Deploy Firezone on Azure with Terraform

In this guide, we'll deploy a cluster of Firezone Gateways in a private subnet on Azure that are configured to egress traffic to the internet through an Azure NAT Gateway.

Common use cases

Use this guide to give your Firezone Clients a static, public IP address for egress traffic to particular Resource(s). Here are some common use cases for this example:

  • Access your protected Azure workloads using with scalable, high-performance WireGuard tunnels.
  • Use an IP allowlist to access a third-party or partner application such as a client's DB or third-party API.
  • Use an IP allowlist with your identity provider to lock down access to a public application.
  • Enabling a team of remote contractors access to a regionally-locked application or service.

High availability

All Firezone Gateways deployed in this example will automatically failover and load balance for each other.

Prerequisites

  1. Terraform
  2. Azure account with the necessary permissions to create the resources.
  3. Set up your Terraform environment to work with Azure.

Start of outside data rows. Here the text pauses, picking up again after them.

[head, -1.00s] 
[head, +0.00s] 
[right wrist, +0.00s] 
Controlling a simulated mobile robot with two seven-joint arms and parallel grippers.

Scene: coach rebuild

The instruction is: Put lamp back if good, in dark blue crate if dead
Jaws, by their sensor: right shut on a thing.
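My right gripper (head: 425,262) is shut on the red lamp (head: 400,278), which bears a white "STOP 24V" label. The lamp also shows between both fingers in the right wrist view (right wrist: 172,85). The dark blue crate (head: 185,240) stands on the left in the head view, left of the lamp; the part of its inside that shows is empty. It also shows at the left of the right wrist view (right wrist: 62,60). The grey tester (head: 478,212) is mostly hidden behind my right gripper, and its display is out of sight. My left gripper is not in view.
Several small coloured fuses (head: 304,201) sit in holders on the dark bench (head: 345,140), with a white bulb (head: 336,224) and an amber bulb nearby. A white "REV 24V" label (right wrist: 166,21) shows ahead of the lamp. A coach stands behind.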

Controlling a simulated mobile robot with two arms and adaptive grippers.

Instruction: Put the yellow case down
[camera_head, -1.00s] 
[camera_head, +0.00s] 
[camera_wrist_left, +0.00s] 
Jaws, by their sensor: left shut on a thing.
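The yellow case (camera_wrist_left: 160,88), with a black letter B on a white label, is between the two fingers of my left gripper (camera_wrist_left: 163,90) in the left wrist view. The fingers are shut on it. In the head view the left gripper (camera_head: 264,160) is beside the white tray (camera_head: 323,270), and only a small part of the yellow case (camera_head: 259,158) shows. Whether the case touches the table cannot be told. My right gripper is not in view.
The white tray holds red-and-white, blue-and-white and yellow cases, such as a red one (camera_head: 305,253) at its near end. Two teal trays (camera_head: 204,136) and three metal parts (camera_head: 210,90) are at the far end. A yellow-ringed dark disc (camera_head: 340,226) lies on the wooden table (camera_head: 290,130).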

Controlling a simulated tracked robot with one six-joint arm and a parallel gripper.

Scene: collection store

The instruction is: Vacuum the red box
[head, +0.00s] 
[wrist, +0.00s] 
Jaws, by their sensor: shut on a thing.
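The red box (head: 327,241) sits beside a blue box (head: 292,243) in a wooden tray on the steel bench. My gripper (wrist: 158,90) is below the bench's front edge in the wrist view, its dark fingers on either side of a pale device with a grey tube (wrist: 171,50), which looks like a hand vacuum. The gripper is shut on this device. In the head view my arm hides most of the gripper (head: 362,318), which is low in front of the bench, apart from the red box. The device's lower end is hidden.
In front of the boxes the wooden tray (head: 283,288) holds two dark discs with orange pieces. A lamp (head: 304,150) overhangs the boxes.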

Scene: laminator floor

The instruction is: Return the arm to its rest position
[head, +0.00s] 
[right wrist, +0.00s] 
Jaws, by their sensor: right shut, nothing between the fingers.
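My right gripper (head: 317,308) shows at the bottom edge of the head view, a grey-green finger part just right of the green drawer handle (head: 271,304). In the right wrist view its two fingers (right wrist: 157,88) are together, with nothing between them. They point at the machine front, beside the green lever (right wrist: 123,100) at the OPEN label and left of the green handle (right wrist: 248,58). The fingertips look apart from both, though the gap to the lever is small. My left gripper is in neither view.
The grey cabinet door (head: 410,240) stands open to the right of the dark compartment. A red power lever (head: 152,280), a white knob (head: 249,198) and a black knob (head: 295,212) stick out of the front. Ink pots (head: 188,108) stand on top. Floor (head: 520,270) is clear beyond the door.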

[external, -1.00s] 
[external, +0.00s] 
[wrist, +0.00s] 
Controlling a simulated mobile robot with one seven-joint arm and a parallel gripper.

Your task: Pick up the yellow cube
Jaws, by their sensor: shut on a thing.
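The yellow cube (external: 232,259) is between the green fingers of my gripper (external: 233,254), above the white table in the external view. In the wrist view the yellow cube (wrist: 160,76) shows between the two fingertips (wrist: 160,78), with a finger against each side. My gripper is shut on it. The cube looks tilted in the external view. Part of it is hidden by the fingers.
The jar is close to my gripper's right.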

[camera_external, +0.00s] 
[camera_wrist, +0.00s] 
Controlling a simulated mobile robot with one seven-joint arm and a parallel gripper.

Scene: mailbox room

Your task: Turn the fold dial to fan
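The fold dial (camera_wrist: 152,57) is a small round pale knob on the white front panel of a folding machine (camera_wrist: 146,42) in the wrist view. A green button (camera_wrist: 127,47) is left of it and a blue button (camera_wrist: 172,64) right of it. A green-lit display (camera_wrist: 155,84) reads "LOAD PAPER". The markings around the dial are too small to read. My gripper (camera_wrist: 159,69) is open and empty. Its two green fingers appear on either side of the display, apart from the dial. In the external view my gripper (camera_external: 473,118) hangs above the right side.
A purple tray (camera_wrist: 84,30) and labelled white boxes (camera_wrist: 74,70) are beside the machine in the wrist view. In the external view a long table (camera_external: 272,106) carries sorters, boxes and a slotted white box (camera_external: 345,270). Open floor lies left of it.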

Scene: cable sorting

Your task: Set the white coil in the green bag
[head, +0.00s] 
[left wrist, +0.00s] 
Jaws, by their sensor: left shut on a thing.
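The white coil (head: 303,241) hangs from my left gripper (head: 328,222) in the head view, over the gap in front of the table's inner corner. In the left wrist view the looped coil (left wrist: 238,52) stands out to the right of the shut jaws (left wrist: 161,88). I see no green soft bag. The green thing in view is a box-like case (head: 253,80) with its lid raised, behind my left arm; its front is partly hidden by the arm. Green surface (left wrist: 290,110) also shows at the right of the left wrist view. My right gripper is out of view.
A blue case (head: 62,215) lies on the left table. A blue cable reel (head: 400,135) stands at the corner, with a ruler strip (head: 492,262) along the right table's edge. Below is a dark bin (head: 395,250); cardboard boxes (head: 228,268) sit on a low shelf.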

See this tutorial if you haven't yet done so.
  4. A Firezone Site dedicated to use for this example. This Site should contain only the Firezone Gateway(s) deployed in this example and any associated Resources.
  5. A Firezone Gateway token. This can be obtained by viewing your Site in the admin portal, clicking the Deploy Gateway button, and navigating to the instructions for the Terraform tab. Gateway tokens support multi-use, so only a single token is needed to provision the Firezone Gateways in this guide.

Sizing

Simply update the number of desired_capacity to deploy more or fewer Firezone Gateways. There's no limit to the number of Firezone Gateways you can deploy in a single Vnet. A basic Azure Autoscale configuration is provisioned as part of the linked module.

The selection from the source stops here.